How has it evolved over time, and what are the current challenges that the testing services industry faces?
There have been multiple trends in the testing services industry; they can be broadly summarised under:
1) Automation: Testing has seen the extensive use of automation to increase operational efficiencies, reduce manual effort, and improve agility and quality.
2) Technology-driven changes: Newer technology trends have spawned their respective specialised testing areas. For example, application of technologies like DWH BI, enterprise mobility, middleware technologies, and cloud has led to the growth of their corresponding testing services having their own unique techniques, methodologies, tools, and value proposition.

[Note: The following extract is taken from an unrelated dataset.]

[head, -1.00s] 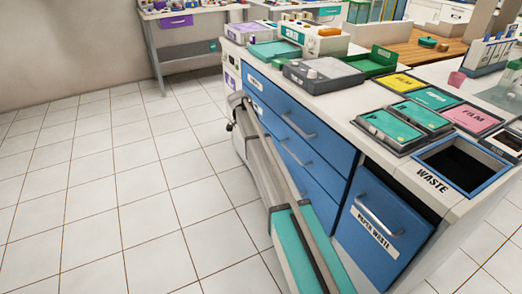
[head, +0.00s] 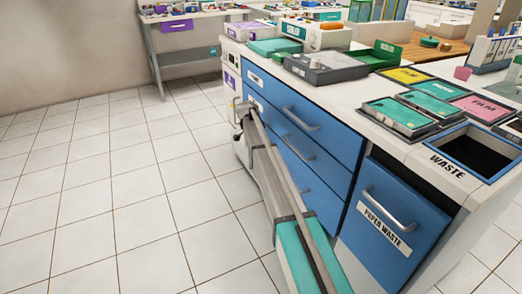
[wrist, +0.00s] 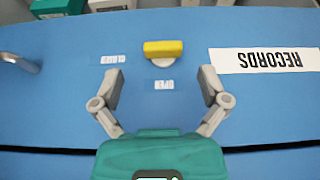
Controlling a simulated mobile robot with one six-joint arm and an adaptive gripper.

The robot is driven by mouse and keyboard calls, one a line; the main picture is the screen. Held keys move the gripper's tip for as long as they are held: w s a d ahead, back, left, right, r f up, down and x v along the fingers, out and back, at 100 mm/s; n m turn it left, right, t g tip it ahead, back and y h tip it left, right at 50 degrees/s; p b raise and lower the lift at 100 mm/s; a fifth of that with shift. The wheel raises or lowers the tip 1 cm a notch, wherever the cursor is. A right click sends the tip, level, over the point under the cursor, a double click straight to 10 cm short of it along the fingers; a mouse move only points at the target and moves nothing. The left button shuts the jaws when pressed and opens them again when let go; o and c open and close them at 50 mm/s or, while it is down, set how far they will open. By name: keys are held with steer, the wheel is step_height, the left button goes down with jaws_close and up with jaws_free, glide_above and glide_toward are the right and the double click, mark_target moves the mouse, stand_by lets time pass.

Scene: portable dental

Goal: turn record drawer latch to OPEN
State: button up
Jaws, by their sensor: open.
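In the wrist view a yellow latch bar (wrist: 163,46) lies level across a pale round base on the blue drawer front (wrist: 60,105). The small OPEN label (wrist: 163,85) is just below it in the picture, and the CLOSED label (wrist: 112,60) is to its left. The lettering appears upside down. My gripper (wrist: 160,74) is open and empty, its fingers spread either side of the OPEN label, apart from the latch. In the head view my gripper (head: 243,110) is at the left end of the blue drawers; the latch is not discernible there.
A white RECORDS label (wrist: 264,60) is right of the latch, and a metal handle (wrist: 20,62) is far left. In the head view the paper waste drawer (head: 405,218) stands at the right of the unit. The tiled floor (head: 110,190) at left is clear.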

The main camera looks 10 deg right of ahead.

3) Execution models: The software testing industry has been a major adopter of outsourcing including off-shoring to countries like India. We have also had the trend of testing teams operating as centralised shared services (TCoE, test factory models), to focus on competency building and improve operational efficiencies.
4) Alignment to business: We are increasingly seeing the trend of testing teams focusing on business assurance apart from quality assurance, test specialists becoming business domain experts from just being application experts, and testing teams getting involved as equal partners early on, in the software development life cycle, along with the development team.
Where do you see the scope for innovation in the testing services?
There are 2 -3 fundamental elements test organisations need to address:
1) Ensure quality (functional and non-functional): Innovative methods of accurately capturing requirements (using functional and workload modelling, for example), and innovative test design techniques (there are many examples of functional and statistical techniques) to test all aspects of the customer requirements effectively. Innovative testing of and “around” the expected functionality is always a value-add from the tester.
2) Operational efficiency: There is always a push to optimise the cost of testing while ensuring faster turnaround time. Innovative use of automation tools, reusable test artifacts and frameworks, and risk-based test optimisations contribute to achieving these goals.
The next generation of test professionals can push the bar further in addressing these fundamental needs in the changed technology and business circumstances. One line of thought could be in adopting some of the tried and tested techniques or concepts from more mature industries and exploring their application in the software industry.
Can you mention a few examples of how the testing services industry creates value for customers?
Let us look at examples from some of the critical business sectors like banking and financial services.
a) We have a securities trading application, supporting thousands of users performing millions of trades, aggregating, netting and making the settlement at the end of the cycle. Imagine the consequences of wrong trading actions performed by the system, or system unavailability for a few minutes, or incorrect settlement and transfer of funds to the parties concerned. Apart from the immediate financial loss, this would be disastrous for the reputation of the brand and its legal standing.
b) Similarly, a treasury and payments system which processes a huge number of domestic and international payments, within and outside the financial entity needs to comply with various regulatory guidelines. Any breach of this process means severe financial and legal repercussions.
In complex financial systems, the testing or QA process is what ensures application quality, stability and reliability in the live production environment. That is why critical sectors like banking and financial services invest significantly in testing.
A common observation is that the cost of fixing a defect goes up manifold when the defect is detected towards the later phases of the software development cycle. So, the cost of detecting a defect is much less in the requirements and design phase compared to the progressive increase in cost of fixing the defect when it is identified in subsequent stages. So, in recent times, the trend has been to involve the QA team right at the requirements stage itself to reduce overall costs and improve quality.
What have been some of the hot themes at conferences and seminars concerning your industry, in recent times?
A lot of interest is focused on emerging technologies and how to test for them, such as mobile testing, cloud testing – both as a platform to be tested and as a delivery mechanism, big data testing.
Newer business and software models also generate interest in topics such as testing of social media, testing in an agile environment.
Other topics which attract focus, targeted towards a more senior audience, deal with how testing can create strategic value, alignment with and impact on business, test delivery models, and transformational testing engagements.